### WHAT IS ASKED
For the data below, transcribe the part that opens with the line containing "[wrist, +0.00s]" and closes with the line containing "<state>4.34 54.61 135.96", exactly and with no pictures.
# # # #
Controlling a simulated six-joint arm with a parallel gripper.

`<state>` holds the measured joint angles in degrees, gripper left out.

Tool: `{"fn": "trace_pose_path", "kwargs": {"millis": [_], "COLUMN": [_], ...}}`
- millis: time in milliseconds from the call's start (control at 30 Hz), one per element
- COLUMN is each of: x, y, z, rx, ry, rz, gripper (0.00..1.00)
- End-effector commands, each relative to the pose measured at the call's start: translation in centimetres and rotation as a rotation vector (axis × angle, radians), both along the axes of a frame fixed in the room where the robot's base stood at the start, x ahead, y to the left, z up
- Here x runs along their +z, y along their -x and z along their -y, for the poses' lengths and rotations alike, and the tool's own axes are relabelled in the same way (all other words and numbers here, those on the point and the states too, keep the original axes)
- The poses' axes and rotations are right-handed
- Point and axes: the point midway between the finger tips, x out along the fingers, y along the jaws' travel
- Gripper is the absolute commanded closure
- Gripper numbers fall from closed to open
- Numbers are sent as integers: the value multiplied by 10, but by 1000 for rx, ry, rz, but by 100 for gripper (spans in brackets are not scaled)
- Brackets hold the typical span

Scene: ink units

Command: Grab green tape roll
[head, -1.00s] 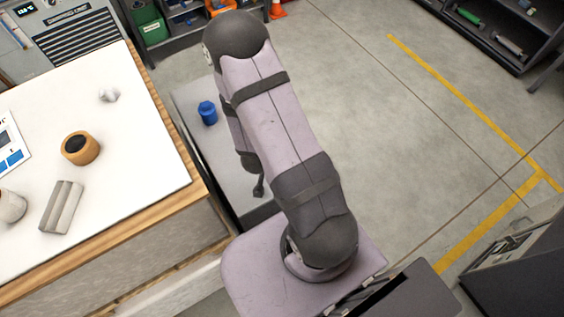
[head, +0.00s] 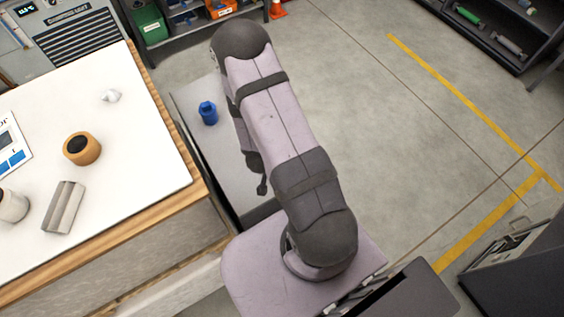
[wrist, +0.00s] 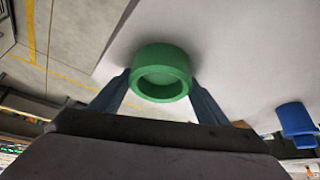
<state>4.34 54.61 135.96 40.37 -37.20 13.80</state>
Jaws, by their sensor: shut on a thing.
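The green tape roll (wrist: 162,54) shows in the wrist view, between the two fingers of my gripper (wrist: 160,85). The fingers are shut on its left and right sides. Its round opening faces the camera. A pale grey surface lies behind the roll; I cannot tell whether the roll touches it. In the head view my arm hides the gripper's fingers and the green roll.
A blue object (head: 208,112) stands on a grey surface (head: 236,185) beside my arm; it also shows in the wrist view (wrist: 297,122). The white-topped bench (head: 125,175) at left holds an orange-brown roll (head: 82,149), a grey block (head: 63,207) and a white piece (head: 110,96).

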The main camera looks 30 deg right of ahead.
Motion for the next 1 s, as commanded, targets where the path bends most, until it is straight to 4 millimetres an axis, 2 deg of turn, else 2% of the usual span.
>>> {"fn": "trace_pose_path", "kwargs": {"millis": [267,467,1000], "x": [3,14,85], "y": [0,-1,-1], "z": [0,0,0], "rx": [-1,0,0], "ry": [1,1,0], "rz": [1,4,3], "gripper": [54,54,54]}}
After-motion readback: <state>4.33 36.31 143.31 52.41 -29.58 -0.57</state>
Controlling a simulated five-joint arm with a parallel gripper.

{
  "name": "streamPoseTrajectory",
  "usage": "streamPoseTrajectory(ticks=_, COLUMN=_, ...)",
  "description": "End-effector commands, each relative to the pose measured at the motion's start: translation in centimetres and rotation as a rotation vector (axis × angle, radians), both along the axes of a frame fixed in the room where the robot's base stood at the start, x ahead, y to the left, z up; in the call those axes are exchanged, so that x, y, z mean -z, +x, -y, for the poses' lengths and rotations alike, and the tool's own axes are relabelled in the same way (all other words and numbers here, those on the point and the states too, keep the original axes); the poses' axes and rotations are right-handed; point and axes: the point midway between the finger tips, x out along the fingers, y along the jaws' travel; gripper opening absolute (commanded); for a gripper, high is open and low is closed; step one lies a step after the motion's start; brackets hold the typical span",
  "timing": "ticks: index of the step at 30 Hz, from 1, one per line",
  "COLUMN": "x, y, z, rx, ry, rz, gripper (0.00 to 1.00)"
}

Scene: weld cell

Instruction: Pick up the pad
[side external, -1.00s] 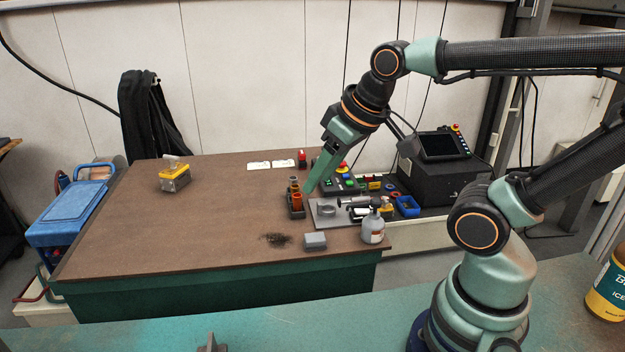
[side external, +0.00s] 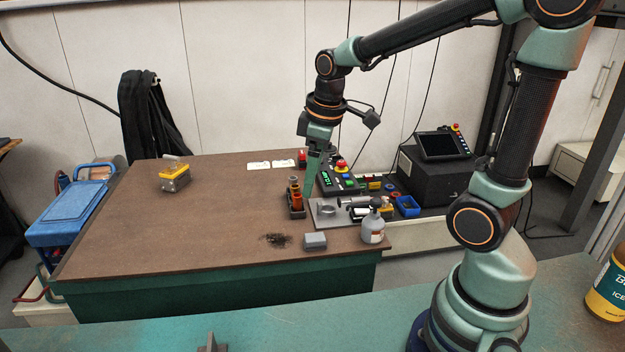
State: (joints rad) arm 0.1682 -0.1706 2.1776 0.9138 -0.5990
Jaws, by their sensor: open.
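A small grey block that looks like the pad (side external: 315,241) lies flat near the front edge of the brown table, right of a dark smudge (side external: 277,240). My gripper (side external: 309,194) points down, open, behind the pad and beside a small dark rack (side external: 297,213) with orange items in it. The gripper is apart from the pad. From this side I cannot tell the gap between the fingers, or whether the fingertips touch the rack.
A spray bottle (side external: 373,228) stands right of the pad. A grey plate with metal parts (side external: 328,211) lies behind it. A control box (side external: 340,183) and a blue bin (side external: 407,206) are further back. A yellow-and-grey object (side external: 175,179) sits left. The table's left half is mostly clear.

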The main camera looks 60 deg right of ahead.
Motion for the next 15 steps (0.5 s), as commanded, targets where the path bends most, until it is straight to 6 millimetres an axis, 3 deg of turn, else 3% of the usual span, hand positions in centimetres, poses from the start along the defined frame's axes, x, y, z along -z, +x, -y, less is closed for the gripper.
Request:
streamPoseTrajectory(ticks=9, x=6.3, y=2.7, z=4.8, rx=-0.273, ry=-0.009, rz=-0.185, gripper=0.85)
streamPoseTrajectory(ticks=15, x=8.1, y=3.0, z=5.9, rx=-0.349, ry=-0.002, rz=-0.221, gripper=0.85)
# # # #
### ANSWER TO THE EXERCISE
[wrist, +0.00s] 
<state>4.34 54.61 135.96 40.37 -37.20 13.80</state>

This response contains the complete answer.